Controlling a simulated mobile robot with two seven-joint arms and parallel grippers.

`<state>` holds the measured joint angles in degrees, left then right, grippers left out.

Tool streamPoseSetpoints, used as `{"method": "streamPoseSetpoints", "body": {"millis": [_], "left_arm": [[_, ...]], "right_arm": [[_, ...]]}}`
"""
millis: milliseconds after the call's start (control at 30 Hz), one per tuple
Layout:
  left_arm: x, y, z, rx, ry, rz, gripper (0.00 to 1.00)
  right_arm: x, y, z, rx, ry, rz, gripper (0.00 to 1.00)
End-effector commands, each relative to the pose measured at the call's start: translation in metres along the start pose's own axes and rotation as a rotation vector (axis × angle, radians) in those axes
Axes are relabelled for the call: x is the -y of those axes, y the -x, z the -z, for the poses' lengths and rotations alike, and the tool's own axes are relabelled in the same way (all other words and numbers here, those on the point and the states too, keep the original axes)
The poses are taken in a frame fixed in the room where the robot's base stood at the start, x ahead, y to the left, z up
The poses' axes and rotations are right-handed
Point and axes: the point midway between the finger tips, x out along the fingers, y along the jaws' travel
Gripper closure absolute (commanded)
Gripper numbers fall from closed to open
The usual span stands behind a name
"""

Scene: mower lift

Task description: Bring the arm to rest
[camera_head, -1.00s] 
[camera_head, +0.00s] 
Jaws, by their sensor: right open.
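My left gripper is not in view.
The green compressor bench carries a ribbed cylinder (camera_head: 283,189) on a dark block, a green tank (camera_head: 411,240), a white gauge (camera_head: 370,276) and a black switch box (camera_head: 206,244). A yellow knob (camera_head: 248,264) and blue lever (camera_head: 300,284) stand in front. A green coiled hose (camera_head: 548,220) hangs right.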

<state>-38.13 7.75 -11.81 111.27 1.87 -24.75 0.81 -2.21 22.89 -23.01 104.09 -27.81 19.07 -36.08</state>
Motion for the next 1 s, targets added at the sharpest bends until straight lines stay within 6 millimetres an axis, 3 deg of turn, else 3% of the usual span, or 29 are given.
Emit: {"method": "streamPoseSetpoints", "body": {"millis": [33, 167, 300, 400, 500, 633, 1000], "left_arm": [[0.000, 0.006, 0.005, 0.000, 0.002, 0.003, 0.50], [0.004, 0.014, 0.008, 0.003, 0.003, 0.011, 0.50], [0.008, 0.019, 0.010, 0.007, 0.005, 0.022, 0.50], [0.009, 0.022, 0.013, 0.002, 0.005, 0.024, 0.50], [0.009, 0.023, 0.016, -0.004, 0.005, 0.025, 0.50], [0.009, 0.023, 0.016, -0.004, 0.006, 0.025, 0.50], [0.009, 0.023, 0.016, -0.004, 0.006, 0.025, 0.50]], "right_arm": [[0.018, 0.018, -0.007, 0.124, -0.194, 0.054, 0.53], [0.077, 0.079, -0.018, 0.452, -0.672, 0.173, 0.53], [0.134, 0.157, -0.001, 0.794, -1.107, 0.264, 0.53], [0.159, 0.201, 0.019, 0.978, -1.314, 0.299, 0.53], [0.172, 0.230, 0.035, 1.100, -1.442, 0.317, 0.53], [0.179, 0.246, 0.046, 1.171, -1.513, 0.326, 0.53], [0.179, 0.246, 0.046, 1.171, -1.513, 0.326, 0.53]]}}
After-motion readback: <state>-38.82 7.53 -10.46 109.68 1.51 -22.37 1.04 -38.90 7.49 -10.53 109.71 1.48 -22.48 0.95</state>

......

## [What you are asked to do]
Please restate the whole listing word for word.

## [Solution below]
Controlling a simulated mobile robot with two seven-joint arms and parallel grippers.

`<state>` holds the measured joint angles in degrees, left then right, grippers left out.

Tool streamPoseSetpoints, used as `{"method": "streamPoseSetpoints", "body": {"millis": [_], "left_arm": [[_, ...]], "right_arm": [[_, ...]]}}`
"""
millis: milliseconds after the call's start (control at 30 Hz), one per tuple
Layout:
  left_arm: x, y, z, rx, ry, rz, gripper (0.00 to 1.00)
  right_arm: x, y, z, rx, ry, rz, gripper (0.00 to 1.00)
End-effector commands, each relative to the pose measured at the call's start: translation in metres along the start pose's own axes and rotation as a rotation vector (axis × angle, radians) in those axes
Axes are relabelled for the call: x is the -y of those axes, y the -x, z the -z, for the poses' lengths and rotations alike, and the tool's own axes are relabelled in the same way (all other words and numbers here, those on the point and the states too, keep the original axes)
The poses are taken in a frame fixed in the room where the robot's base stood at the start, x ahead, y to the left, z up
The poses' axes and rotations are right-handed
Point and axes: the point midway between the finger tips, x out along the fingers, y along the jaws' travel
Gripper closure absolute (commanded)
Gripper numbers fall from closed to open
The usual span stands behind a name
"""

Scene: mower lift

Task description: Bring the arm to rest
[camera_head, -1.00s] 
[camera_head, +0.00s] 
Jaws, by their sensor: right open.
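My left gripper is not in view.
The green compressor bench carries a ribbed cylinder (camera_head: 283,189) on a dark block, a green tank (camera_head: 411,240), a white gauge (camera_head: 370,276) and a black switch box (camera_head: 206,244). A yellow knob (camera_head: 248,264) and blue lever (camera_head: 300,284) stand in front. A green coiled hose (camera_head: 548,220) hangs right.

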<state>-38.13 7.75 -11.81 111.27 1.87 -24.75 0.81 -2.21 22.89 -23.01 104.09 -27.81 19.07 -36.08</state>
Motion for the next 1 s, targets added at the sharpest bends until straight lines stay within 6 millimetres an axis, 3 deg of turn, else 3% of the usual span, or 29 are given.
Emit: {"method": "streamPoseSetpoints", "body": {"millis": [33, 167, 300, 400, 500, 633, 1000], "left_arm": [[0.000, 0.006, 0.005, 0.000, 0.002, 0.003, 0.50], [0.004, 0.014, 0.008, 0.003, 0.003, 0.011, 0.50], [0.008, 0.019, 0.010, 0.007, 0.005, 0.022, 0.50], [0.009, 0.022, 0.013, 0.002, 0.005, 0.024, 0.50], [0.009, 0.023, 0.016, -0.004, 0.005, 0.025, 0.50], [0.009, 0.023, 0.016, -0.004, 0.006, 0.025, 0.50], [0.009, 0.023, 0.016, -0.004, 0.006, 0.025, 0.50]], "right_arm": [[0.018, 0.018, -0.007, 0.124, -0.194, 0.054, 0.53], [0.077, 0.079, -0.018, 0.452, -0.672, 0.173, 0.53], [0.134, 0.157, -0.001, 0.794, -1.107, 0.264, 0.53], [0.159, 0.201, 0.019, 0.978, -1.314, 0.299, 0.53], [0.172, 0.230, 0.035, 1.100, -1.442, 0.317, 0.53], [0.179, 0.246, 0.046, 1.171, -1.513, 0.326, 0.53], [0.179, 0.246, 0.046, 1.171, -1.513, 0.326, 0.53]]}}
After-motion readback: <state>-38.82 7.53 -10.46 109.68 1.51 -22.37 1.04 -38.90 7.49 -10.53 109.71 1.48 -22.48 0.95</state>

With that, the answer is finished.